Note 4, p. 95. Now that which is without colour, &c.] The diaphaneity, that is, when passive, is receptive of colour and made active, just as the air, when quite still, is more readily set in motion and made sonorous by percussion; and this leads, amid some confusion of thought, to the consideration of those luminous appearances (ignes fatui) which are visible only in the dark, by their colour. 'The precise nature of these appearances is still only conjectural, notwithstanding the advance of chymistry; but they are supposed to be due to phosphyretted hydrogen eliminated, under favouring circumstances, from decaying animal and vegetable matter, and ignited by contact with the atmosphere."

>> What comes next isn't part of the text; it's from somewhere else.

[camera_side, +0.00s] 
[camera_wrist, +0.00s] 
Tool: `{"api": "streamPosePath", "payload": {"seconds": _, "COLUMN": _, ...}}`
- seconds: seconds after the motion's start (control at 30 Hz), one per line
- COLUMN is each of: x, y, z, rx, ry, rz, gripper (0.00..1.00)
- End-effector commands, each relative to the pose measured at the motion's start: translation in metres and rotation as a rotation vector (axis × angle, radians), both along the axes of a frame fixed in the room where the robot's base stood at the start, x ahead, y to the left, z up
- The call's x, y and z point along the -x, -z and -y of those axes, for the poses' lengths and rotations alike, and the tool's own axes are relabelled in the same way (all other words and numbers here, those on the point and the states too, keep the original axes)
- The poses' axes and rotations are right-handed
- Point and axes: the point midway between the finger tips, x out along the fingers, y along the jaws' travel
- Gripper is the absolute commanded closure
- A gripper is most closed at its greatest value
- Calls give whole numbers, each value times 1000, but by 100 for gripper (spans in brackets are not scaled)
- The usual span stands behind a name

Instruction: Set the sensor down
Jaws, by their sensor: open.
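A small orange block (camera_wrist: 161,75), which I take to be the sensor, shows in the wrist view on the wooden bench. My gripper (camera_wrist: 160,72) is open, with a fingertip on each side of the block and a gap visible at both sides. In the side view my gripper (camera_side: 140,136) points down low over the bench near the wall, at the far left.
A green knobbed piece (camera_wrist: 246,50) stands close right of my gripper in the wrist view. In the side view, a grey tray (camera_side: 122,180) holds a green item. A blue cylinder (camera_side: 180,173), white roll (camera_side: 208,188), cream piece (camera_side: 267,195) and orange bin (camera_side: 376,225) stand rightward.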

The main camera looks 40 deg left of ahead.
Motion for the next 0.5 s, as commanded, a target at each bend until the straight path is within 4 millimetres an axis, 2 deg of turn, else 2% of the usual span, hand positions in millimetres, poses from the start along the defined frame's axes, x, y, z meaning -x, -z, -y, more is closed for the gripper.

Note 5, p. 95. Therefore, witliout light colour is not visible.] Colour, that is, by imparting motion to the diaphaneity, renders it, from being potential and dark, actual and visible, that is, light; and thus, as without light there is no colour, so without colour there is no light; and this lends support to the opinion, that the air, as being a diaphanous medium, is essential to sight. Aristotle had indeed maintained, in opposition to Empedocles[5] and others, that vision is not caused by the emanation of luminous rays from the eye as light proceeds from a torch or lamp; and he ridiculed the notion that vision is precluded in the dark owing to the extinction of those rays therein. It is probable that this theory first led him to adopt a medium and its successive motion, as the immediate cause of vision; as he had accounted for hearing by the propagation of the impulse given to the air by the sonorous body. Aristotle was unacquainted with the structure of the eye; but he was aware, of course, that it contains humours, and these he held to be necessary, not as being aqueous that is elementary but, as being diaphanous, for this property seemed to be as requisite for vision within the eye, as it is for the transmission of light to the eye. It was this assumed succession of action, after impression upon a diaphanous medium, which led to the conclusion that the eye itself must be diaphanous, and, therefore, that the visual power must be somewhere on the inside of the eye; and this is the only approximation to a right knowledge of the retina and its relations.

Note 6, p. 96. It has thus then been said, &c.] The cause of colour being visible is sufficiently obvious from what has been said; but fire was said to be visible both in darkness and in light, owing to its being, as fire, of the nature of the firmament above, which was believed to be fire, or something identical with fire. It may be presumed that the subject was here introduced, in order to notice and account for those luminous appearances, which have been alluded to, and which, in that age, could not but have been topics of wonder and speculation ; they were irreconcilable besides, with the prevailing notions of colour and light.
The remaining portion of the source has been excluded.